The financial management of a municipality should ensure accountability and transparency. This can improve the confidence of and support from central governments, the international community, civil society and local and international businesses – which in turn can lead to greater receipt of public and private funds. Accurate financial management can also enable better insight into which groups benefit most from the municipal budget, including various marginalised groups. Strong fiscal accountability and transparency are also likely to reduce or prevent corruption, thus leading to more efficient spending of public resources. Robust public financial management can also improve a city’s creditworthiness and enable better access to commercial debt and capital markets. Municipalities can take several steps to enhance their financial accountability and transparency, including: (i) ensuring that they apply accrual accounting in order to provide an accurate financial picture, which is then used to make fiscal and budgetary decisions; (ii) ensuring that well-defined systems are in place, with clearly defined auditing and control functions; (iii) publishing municipal financial statements regularly; and (iv) using any financial information combined with data analytics to identify inefficiencies, mismanagement or fraudulent behaviour.

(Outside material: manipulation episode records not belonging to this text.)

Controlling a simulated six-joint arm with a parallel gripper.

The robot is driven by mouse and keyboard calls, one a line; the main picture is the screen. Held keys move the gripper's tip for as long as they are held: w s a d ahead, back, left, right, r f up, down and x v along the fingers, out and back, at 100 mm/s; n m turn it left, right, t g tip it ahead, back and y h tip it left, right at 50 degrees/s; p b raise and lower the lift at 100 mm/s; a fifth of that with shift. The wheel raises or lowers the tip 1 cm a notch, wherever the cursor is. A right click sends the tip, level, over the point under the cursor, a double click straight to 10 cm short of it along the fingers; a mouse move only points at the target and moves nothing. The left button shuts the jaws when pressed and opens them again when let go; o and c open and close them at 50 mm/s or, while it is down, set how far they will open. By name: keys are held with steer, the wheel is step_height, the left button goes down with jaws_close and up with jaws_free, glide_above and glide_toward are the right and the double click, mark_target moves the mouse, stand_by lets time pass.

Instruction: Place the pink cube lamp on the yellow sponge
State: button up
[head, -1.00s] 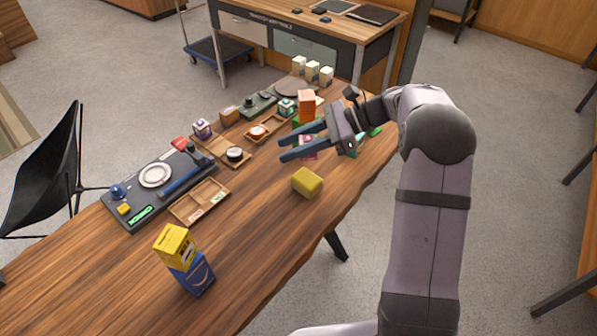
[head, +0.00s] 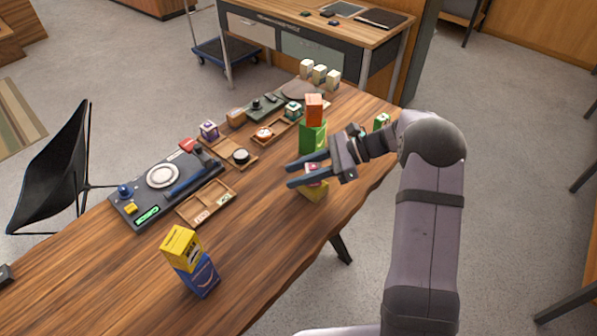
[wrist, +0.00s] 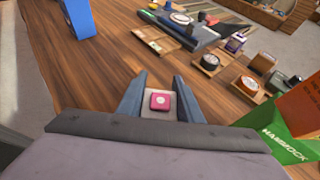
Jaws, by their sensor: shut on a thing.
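The pink cube lamp (head: 311,168) is between my gripper's two blue fingers, partly hidden by them in the head view. In the wrist view the pink cube lamp (wrist: 159,102) shows its pink top with a small white mark. My gripper (head: 290,175) is shut on it. The yellow sponge (head: 315,192) lies on the table directly below the lamp, its upper part hidden by the fingers and lamp. I cannot tell whether the lamp touches the sponge.
A green box (head: 312,138) with an orange box (head: 314,109) on it stands just behind my gripper. A yellow box (head: 181,247) sits on a blue box (head: 199,276) at the front left. Wooden trays (head: 207,203) lie left. The table between is clear.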

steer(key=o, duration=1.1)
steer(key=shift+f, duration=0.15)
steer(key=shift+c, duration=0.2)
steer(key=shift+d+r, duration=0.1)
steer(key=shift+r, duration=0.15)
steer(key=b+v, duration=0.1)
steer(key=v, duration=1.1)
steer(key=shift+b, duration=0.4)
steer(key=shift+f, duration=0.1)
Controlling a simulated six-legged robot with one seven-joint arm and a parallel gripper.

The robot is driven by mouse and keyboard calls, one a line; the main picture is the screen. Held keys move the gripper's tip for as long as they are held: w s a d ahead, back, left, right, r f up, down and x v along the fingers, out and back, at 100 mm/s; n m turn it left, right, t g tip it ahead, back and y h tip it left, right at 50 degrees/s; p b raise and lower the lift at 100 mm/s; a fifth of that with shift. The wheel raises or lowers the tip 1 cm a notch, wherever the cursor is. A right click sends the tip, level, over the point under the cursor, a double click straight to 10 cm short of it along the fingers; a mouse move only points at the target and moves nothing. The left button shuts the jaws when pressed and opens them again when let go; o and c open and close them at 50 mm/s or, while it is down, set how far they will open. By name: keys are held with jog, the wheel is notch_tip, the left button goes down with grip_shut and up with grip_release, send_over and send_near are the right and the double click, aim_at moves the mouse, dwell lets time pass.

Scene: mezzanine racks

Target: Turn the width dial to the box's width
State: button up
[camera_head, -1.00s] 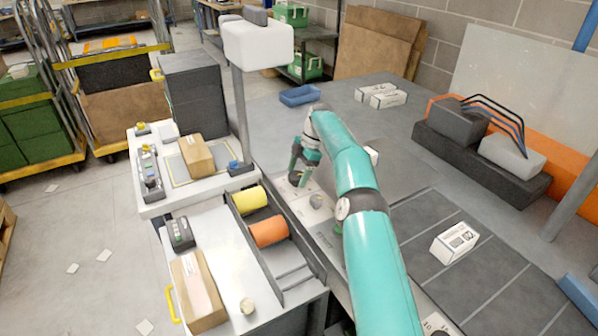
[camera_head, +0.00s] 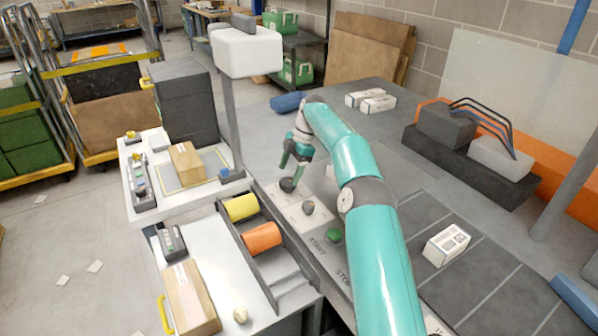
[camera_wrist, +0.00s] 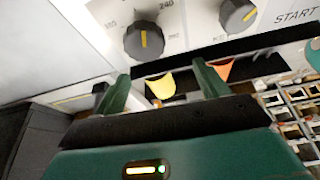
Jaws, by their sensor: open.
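In the wrist view a dark round dial (camera_wrist: 143,40) with a yellow pointer line sits on a white panel. Its scale shows 240, with other numbers unclear. A second dark dial (camera_wrist: 238,14) is to its right, near the word START. No label naming the width dial is readable. My gripper (camera_wrist: 160,72) is open and empty, its fingers below and apart from the first dial. In the head view my gripper (camera_head: 293,164) hangs over the first knob (camera_head: 288,185); the other knob (camera_head: 308,207) is nearer the camera. A cardboard box (camera_head: 186,163) rests on a yellow-outlined platform.
A green button (camera_head: 333,235) is on the panel near START. Yellow (camera_head: 240,207) and orange (camera_head: 262,238) rollers lie left of the panel. A post with a white head (camera_head: 246,50) stands behind. Another cardboard box (camera_head: 188,298) and a white box (camera_head: 446,245) lie nearby.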

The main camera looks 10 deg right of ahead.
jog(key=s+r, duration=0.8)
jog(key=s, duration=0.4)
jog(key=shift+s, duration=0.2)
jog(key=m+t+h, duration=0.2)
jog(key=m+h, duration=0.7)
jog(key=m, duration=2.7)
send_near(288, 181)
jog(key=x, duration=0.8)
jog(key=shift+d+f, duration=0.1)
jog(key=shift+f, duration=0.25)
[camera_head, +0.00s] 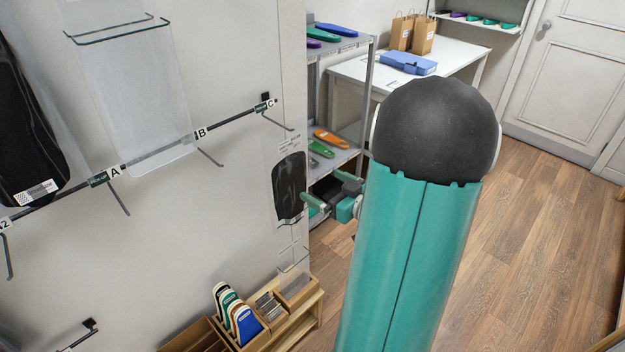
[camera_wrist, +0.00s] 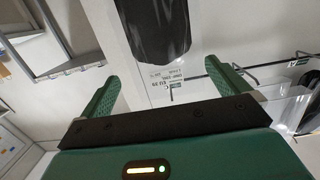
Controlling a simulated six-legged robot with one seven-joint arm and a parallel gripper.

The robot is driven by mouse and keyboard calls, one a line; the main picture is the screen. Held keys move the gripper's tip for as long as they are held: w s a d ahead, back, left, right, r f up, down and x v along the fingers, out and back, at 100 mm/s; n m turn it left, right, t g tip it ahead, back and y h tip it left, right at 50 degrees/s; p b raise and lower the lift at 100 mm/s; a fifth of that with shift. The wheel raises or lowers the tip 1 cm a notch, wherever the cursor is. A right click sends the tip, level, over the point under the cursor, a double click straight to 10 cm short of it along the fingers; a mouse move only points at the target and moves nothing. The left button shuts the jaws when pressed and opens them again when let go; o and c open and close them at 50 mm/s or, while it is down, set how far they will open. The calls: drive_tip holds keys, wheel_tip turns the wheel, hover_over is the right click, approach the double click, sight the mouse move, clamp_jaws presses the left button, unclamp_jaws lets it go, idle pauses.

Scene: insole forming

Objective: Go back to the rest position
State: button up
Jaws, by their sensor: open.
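My gripper (camera_head: 328,192) is open, with its two green fingers spread apart and nothing held between them. In the wrist view, the gripper (camera_wrist: 160,76) has a black insole (camera_wrist: 158,30) in a clear labelled package ahead of its fingers. In the head view, the same packaged black insole (camera_head: 289,187) hangs upright at the wall's right edge, just left of the fingers. I cannot tell whether the fingers touch the package. My green arm covers much of the middle right of the head view.
A wall rail (camera_head: 150,158) carries several protruding hooks and a clear package. A wooden organizer (camera_head: 305,309) with coloured items stands below. A shelf rack (camera_head: 345,157) with insoles and a white table (camera_head: 350,72) stand behind my arm. The wooden floor (camera_head: 530,240) at right is clear.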

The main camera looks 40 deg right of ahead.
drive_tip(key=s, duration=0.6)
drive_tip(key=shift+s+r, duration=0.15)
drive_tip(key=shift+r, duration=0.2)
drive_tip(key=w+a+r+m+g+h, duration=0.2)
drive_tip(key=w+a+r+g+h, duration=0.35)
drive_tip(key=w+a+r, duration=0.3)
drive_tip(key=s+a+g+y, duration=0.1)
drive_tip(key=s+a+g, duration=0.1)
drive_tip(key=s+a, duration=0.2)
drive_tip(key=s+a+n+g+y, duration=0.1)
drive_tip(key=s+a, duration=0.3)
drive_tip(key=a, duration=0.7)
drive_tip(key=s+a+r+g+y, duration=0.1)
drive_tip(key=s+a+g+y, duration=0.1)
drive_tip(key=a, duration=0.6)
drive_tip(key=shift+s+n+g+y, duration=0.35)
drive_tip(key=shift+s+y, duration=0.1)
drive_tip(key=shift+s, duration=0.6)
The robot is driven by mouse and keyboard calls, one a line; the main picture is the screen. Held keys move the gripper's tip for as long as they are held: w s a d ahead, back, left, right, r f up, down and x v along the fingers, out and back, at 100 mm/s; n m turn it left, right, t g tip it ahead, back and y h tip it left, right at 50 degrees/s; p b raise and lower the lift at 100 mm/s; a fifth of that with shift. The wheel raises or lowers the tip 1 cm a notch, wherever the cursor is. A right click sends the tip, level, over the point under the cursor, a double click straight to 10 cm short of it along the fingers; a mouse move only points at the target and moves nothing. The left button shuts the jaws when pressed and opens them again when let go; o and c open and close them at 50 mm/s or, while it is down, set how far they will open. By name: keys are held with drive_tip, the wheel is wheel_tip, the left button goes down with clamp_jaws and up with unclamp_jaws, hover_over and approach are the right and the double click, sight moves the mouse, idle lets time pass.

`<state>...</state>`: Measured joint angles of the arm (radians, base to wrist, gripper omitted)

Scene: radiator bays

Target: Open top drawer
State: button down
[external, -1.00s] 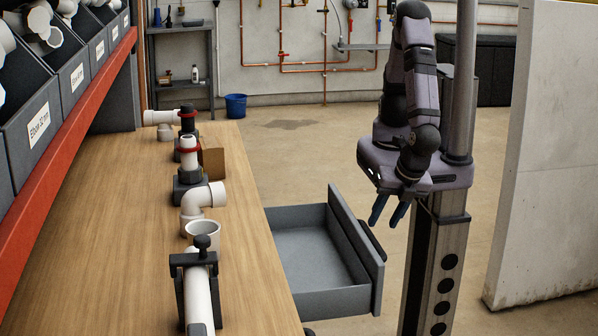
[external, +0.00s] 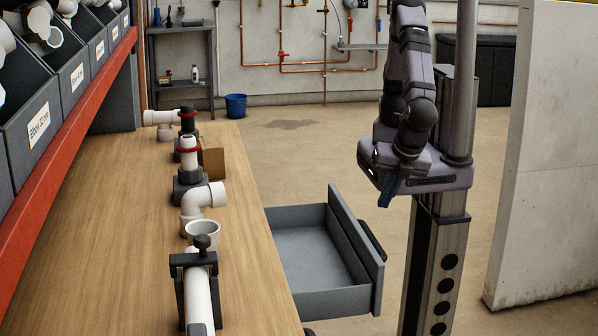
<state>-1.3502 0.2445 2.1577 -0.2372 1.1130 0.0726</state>
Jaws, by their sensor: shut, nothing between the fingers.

Resource implications and key requirements

Accrual accounting goes beyond reporting on cash coming in and going out. It also looks at assets and liabilities to provide a more complete and accurate picture of the financial position of a municipality. Preparation of accrual accounting requires the identification and valuing of all municipal assets and liabilities. Such inventory requires significant resources. In addition, substantial resources and time are needed for the development of the necessary IT systems for accounting purposes, data analytics and information management. For example, over the course of five years, together with the World Bank, Rijeka in Croatia planned and transformed its financial management and accounting system to one based on transparent accrual accounting and improved accountability.[1]

Implementation obstacles and solutions

Lack of local technical, administrative or financial capacity may prevent necessary improvements to municipal financial management. There may also be vested interests that do not want increased transparency. These obstacles or challenges may be addressed through adequate capacity-building programmes and well-defined action plans aimed at improving governance structures, with clearly defined auditing and control functions.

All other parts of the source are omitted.